The year slumped and then died because it was too ornate, insufficiently focused. As can example, its essence, its foundation, was to draft 1,000 words every day (“each and every day” as I’m wont to repeat ad nauseum). Well, you know what? I didn’t even keep track of word count, other than for a few isolated periods. Word count can be tough to enumerate, because of editing, but clearly I didn’t put the basic machinery in place.

I can tell you I worked 1,900 hours over maybe 40 active weeks, or 48 hours a week. I wasn’t slacking. But the driver for the Big Year, to get the damned book finished, was word count. And I failed.

I did try to track if I honored another commitment, to resist the devilish allures of Facebook and email before lunchtime. Probably I did that for 75% of the time. I woke up early half my days. I did some kind of daily planning and monitoring maybe half the time. Complexities, complications… none of which ensured I meet my main aim of 1,000 words on the page.

Again, as with the Freshness Big Year, I shouldn’t castigate myself too much. I made huge strides with the book. I put in place better habits. This “failed” Big Year took me a step further towards my goals. But hey, I needed to define and execute better.

1,000 Big Year: Oh, how I grieve

1,000 Big Year

This is meant to be a selfie of me hunched over, lamenting the trashing of a Big Year. The photograph didn’t work out as planned but I’ll let it stand as it does convey a little of how wounded I feel. How weird, I hear you say, how weird to worry about odd annual targets that no one else knows anything about. It’s not weird to me at all, I respond.
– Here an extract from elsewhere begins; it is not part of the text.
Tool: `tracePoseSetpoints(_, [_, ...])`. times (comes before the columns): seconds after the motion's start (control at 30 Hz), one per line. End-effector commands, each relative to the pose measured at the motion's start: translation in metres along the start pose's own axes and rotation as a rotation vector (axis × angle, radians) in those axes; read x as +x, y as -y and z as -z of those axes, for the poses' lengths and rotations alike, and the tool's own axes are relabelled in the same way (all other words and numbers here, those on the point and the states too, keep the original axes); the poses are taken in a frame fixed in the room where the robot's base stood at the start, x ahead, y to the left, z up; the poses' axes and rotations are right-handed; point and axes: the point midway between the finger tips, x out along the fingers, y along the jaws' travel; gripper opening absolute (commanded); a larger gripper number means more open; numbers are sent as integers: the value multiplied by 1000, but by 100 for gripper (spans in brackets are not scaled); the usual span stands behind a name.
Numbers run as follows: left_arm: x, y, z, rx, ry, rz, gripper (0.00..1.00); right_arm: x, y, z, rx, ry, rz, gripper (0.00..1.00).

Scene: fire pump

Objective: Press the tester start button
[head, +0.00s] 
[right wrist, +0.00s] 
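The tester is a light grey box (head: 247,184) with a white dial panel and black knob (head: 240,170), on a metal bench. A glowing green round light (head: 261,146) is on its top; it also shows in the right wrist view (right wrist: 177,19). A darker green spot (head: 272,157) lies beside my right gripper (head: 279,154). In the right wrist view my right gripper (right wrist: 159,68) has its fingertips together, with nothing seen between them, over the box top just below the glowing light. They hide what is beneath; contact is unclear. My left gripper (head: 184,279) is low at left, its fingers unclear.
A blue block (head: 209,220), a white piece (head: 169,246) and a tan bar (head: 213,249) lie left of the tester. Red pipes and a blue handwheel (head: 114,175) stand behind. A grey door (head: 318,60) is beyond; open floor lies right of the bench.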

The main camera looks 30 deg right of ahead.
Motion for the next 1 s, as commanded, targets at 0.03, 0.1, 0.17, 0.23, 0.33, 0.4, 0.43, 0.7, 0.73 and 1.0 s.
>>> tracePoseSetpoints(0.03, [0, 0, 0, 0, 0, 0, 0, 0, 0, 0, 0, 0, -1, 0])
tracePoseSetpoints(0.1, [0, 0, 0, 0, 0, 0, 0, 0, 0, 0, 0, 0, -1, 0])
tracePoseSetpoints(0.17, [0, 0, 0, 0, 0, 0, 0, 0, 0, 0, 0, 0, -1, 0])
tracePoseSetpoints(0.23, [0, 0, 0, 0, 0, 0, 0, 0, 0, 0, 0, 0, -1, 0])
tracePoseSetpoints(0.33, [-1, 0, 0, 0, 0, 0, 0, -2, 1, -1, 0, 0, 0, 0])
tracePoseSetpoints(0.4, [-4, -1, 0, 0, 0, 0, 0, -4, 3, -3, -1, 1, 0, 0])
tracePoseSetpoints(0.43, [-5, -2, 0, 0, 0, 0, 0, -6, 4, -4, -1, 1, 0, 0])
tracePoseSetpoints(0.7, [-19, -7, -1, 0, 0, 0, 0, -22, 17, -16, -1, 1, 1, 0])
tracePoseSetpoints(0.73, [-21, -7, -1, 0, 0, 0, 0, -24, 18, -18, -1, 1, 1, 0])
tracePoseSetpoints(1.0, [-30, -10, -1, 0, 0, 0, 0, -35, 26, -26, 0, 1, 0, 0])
My 1,000 Big Year collapses

1,000 Big Year

This Big Year has been and is a flop, and now I need to face reality. Realising this, ten months into the year, shames me and fills me with regret, but I can’t go on with pretending all is okay.

Mostly on this blog I compliment myself: aren’t I clever and courageous in attending to a daily activity that enriches life? Well, not so clever. The 1,000 Big Year, my most important focus for 2018, was a flawed creation. Maybe I can learn from this misstep.

This year has been fantastic from so many angles but my most important goal, to write my nuclear history book, has made spirited leaps but hasn’t accelerated as I deeply desire it to do. The 1,000 Big Year idea was to focus, focus, focus. Make each day a model one: rise before dawn (motto: set that alarm); work only on the book (my motto: no Facebook), plan and monitor every day; and, most importantly, write 1,000 words (4 pages).

Oh, ignominy. Let me scourge myself on all four counts.

Early start: I’ve encouraged good habits by setting an alarm 95% of the time but have only risen smartly two days in every three. Not good enough, Andres!

No Facebook: this is not bad, I’ve been a good boy four days out of five.

Monitoring: I’ve tried to persuade myself that yes, I’m planning and reviewing daily 75% of the time, but the real truth is that very little of the feedback cycle has been meaningful. Why? Read on.

1,000 words: a debacle! I haven’t even kept track. Fairly often I’ve “written lots” but mostly my output has been arduous and halting. THIS DID NOT WORK!

I am therefore now abandoning this Big Year. Tomorrow: lessons for designing future Big Years? The next day: what the friggin’ hell do I aim for over November and December (I can’t exist in a vacuum)?